DIRECTION. In the data below, find each line containing the string "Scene" and return it.

[Data from robot episodes]
═══
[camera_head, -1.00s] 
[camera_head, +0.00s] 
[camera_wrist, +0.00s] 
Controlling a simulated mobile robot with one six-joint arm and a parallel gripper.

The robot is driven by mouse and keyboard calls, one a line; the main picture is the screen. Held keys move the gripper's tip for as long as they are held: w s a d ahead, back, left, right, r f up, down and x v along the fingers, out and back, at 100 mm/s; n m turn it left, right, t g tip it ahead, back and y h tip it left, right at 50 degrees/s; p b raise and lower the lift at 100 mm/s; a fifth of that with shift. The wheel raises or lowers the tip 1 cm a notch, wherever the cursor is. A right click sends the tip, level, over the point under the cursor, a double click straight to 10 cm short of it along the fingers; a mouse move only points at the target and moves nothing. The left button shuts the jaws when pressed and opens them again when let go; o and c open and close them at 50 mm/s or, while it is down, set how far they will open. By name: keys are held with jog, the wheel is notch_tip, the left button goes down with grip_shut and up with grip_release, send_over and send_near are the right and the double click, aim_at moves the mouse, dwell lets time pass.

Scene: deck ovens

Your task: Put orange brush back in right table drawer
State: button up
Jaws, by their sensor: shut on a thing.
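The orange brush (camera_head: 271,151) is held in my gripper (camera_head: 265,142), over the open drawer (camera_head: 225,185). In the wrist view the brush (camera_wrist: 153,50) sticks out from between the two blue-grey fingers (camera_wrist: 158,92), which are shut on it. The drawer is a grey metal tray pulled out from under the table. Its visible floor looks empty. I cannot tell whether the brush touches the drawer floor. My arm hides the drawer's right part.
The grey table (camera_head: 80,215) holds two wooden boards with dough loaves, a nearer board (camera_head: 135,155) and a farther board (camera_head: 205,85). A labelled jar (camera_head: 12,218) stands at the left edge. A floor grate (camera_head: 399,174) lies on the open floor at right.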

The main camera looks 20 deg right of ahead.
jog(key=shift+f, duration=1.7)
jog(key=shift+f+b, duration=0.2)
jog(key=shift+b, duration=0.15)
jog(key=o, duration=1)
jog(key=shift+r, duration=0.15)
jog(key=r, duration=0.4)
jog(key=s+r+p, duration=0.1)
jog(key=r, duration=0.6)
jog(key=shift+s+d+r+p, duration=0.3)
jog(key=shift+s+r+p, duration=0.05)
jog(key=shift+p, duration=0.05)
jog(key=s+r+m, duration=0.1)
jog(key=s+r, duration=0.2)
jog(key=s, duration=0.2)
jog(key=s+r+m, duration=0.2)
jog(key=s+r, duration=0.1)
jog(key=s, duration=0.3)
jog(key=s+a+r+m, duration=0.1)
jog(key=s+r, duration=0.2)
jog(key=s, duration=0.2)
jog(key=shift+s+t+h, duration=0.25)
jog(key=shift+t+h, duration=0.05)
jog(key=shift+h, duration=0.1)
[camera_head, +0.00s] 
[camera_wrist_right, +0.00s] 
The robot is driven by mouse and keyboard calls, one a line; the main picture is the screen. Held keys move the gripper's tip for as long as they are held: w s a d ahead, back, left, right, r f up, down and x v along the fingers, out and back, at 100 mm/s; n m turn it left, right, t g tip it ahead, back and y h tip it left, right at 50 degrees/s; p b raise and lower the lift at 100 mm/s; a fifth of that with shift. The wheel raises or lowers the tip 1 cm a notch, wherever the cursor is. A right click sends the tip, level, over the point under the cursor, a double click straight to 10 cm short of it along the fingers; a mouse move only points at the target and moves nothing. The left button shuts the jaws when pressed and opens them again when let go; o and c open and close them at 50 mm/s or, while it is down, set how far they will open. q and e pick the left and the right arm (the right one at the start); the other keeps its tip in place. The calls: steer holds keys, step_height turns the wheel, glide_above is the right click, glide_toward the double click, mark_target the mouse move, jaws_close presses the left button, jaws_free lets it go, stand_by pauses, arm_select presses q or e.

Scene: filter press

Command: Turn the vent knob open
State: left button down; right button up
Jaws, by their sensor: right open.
═══
SOLUTION TO THE PROBLEM.
Scene: deck ovens
Scene: filter press

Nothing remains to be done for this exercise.